The latter is a brave statement, and referring to it as ‘my superpower… ain’t no disability’ could be a powerful affirmation for anyone with mental health issues. Only Kanye is so deep into his own issues that he doesn’t leave himself much room for empathy.

And the next track is just ugly, by any measure. Arrogance, lust, objectification of women - in ‘All Mine’ Kanye gives voice to all his worst excesses. Even if the track is deliberately placed to contrast with some of the other quite different messages, it is still gratuitous and unpleasant.

Kanye works quickly and the proof is in how current these songs are. In fact it seems they were only written in the wake of his recent outbursts on Trump and slavery, as he acknowledges the latter in ‘Wouldn’t Leave’. With a catchy little soul hook by up-and-coming Canadian rap-singer Partynextdoor, it’s a sign that Kanye hasn’t lost his famed production touch.

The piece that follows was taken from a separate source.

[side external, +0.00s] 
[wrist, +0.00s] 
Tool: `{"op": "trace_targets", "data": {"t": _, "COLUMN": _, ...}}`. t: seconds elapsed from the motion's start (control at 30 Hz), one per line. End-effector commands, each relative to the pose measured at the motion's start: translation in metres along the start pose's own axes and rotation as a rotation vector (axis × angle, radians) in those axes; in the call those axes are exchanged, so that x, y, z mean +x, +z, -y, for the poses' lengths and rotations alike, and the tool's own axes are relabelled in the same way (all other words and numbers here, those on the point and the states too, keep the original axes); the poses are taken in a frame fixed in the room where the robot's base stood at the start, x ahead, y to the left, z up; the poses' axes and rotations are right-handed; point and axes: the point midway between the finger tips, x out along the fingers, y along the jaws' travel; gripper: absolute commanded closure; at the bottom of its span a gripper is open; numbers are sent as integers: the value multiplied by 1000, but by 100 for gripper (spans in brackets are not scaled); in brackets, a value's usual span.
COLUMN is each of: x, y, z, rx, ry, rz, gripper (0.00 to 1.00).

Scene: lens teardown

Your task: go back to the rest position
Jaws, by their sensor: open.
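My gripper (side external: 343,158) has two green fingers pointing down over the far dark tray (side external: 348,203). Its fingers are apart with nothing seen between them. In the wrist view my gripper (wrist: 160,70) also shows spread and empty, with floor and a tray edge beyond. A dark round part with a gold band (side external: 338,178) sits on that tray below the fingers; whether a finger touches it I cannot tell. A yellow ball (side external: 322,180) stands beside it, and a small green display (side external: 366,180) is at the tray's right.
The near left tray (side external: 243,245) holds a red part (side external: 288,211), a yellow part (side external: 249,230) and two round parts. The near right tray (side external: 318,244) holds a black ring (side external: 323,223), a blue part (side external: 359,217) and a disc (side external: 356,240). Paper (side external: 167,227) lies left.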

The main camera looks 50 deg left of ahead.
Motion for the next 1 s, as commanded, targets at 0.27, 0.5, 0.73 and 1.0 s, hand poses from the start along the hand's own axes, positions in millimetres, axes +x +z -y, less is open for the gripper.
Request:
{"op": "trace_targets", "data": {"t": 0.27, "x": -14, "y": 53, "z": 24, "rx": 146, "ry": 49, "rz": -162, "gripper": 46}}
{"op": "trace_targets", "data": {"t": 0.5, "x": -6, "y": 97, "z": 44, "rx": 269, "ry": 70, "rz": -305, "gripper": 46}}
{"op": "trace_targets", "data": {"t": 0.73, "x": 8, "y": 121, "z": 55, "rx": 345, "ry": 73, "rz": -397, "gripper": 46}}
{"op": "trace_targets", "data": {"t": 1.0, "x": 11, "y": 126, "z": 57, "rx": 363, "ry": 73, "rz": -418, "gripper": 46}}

Still in his own verse, no sooner does Kanye raise the slavery issue than he sidesteps it, turning the focus instead onto how his indiscretion has affected his personal life, with his wife worrying it might bring down the West-Kardashian empire. And that self-absorption carries through pretty much to the end of the album, though that may not be how Kanye intended it.

The final song, ‘Violent Crimes’, finds him thinking about his two young daughters, worrying about the ‘pervs on the net’ and fretting over the kind of sexual objectification he himself indulges in elsewhere on the record.

I assume the objectionable ‘All Mine’ is deliberately intended as a set up for this, and in that context it’s almost justified. Yet this final track fails to be as powerful or redemptive as it ought to because in the end, like the rest of this album, it’s all about Kanye. What the daughters themselves might want or who they might become barely enters the frame.

At the album’s lavish launch last week in Jackson Hole, Wyoming, Kanye explained to veteran hip-hop deejay Big Boy that he had called the album Ye not because it was an abbreviation of his own name as one might assume, but because it was the was most commonly used word in the Bible, meaning ‘you’, or everyone. The album, he said, was supposed to be a reflection of all its listeners.

A noble intention, yet in the end it is just one individual I find reflected in these tracks, and for the most part he sounds isolated and confused.